To do -
Only the lines from the one containing "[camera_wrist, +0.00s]" through the one containing "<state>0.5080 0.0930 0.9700" are wanted. Give them again exactly, both ends included.

** BEGIN Records provided **

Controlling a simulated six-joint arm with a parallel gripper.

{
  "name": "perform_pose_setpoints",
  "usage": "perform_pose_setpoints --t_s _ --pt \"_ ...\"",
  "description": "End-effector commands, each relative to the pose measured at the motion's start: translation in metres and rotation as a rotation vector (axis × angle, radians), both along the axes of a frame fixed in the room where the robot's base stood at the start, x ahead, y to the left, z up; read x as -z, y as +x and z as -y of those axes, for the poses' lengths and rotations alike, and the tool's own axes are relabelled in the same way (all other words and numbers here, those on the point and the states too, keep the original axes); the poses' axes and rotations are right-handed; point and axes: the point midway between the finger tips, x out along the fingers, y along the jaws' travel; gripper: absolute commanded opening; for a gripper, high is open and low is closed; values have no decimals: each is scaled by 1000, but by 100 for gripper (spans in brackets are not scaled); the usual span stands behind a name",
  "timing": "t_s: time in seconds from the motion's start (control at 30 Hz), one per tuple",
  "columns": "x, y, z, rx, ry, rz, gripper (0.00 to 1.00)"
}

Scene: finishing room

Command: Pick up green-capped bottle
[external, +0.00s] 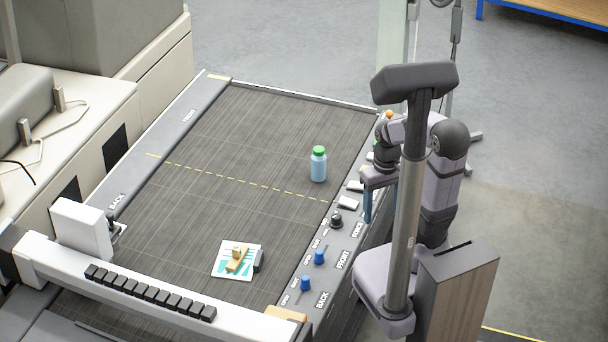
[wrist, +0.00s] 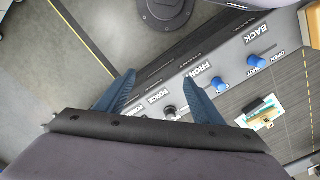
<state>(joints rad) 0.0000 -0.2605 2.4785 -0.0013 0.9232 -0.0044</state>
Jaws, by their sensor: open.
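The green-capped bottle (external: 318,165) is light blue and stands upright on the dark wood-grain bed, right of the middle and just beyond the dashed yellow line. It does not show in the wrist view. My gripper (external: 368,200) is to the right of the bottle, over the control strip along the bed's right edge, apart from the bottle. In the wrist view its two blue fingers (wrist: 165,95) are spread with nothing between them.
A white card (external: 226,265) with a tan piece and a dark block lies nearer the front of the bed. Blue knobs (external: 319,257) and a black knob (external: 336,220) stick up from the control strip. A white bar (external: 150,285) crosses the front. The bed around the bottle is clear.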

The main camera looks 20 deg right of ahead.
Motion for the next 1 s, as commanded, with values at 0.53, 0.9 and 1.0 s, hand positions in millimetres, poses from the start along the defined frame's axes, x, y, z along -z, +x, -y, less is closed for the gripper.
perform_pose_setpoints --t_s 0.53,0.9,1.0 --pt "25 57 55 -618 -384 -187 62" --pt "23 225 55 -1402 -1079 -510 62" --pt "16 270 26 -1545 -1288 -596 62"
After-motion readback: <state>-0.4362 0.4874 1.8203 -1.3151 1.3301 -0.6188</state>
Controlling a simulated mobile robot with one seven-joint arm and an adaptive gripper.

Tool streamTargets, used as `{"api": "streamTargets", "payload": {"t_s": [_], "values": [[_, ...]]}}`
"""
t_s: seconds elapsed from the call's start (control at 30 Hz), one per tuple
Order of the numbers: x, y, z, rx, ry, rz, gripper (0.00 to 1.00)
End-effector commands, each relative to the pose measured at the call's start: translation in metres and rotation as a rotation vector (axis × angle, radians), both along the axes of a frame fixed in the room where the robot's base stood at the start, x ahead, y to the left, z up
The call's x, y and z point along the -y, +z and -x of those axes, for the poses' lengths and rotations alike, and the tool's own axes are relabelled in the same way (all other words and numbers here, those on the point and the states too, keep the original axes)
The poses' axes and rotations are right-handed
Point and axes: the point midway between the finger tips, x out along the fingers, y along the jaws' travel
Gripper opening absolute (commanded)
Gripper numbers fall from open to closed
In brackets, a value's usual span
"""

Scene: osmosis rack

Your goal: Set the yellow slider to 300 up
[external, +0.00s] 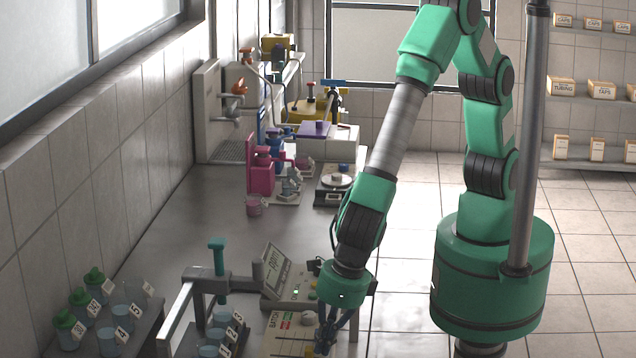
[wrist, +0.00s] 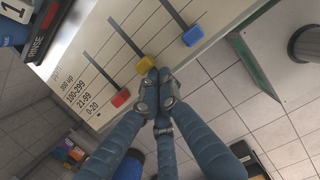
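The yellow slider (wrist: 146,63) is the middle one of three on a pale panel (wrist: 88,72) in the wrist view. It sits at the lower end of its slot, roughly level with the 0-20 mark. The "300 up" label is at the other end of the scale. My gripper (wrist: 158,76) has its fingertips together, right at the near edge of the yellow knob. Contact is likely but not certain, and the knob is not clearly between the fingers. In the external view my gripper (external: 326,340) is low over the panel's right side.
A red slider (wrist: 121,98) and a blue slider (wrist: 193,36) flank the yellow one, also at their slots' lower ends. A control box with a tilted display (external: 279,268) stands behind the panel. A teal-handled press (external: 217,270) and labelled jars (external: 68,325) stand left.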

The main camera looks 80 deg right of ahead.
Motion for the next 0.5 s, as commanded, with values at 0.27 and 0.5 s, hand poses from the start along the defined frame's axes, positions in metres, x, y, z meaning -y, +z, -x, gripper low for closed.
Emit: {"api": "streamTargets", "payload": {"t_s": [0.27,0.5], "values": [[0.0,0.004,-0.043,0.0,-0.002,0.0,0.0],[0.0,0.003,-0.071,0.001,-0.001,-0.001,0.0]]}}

** END Records provided **
** BEGIN Records provided **

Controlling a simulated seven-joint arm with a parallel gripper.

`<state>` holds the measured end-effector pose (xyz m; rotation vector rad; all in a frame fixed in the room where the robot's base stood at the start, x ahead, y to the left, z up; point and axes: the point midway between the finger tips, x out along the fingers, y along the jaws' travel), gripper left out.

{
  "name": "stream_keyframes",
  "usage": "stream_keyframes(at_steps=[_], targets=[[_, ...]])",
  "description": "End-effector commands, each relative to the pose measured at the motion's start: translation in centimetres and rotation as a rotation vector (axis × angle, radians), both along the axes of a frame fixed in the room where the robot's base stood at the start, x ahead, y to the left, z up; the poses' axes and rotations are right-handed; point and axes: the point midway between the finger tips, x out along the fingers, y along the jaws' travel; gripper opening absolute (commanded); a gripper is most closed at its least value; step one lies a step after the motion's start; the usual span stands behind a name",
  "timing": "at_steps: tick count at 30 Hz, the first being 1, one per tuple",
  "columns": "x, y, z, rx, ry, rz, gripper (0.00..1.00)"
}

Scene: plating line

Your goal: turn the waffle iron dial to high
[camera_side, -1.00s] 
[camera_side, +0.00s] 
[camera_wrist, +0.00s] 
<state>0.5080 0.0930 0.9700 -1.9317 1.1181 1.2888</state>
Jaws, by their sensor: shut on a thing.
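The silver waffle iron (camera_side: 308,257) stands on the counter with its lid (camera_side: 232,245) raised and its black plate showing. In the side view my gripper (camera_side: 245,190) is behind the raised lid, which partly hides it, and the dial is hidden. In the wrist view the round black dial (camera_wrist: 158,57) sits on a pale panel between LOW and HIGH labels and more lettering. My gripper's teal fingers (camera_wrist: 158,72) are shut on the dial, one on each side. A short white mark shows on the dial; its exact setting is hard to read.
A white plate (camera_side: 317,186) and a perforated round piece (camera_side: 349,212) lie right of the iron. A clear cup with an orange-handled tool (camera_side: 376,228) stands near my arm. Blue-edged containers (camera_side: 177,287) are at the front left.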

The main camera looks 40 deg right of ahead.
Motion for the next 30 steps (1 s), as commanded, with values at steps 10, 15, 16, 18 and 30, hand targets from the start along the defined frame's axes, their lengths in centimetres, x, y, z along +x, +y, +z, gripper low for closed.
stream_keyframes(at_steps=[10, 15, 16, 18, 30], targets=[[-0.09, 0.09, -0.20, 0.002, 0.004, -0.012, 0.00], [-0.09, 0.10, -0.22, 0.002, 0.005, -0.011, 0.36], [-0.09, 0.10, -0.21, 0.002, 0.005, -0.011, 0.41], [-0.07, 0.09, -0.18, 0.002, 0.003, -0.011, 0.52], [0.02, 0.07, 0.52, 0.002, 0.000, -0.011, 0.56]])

** END Records provided **

Correct response -
[camera_wrist, +0.00s] 
<state>0.5080 0.0930 0.9700 -1.9317 1.1181 1.2888</state>

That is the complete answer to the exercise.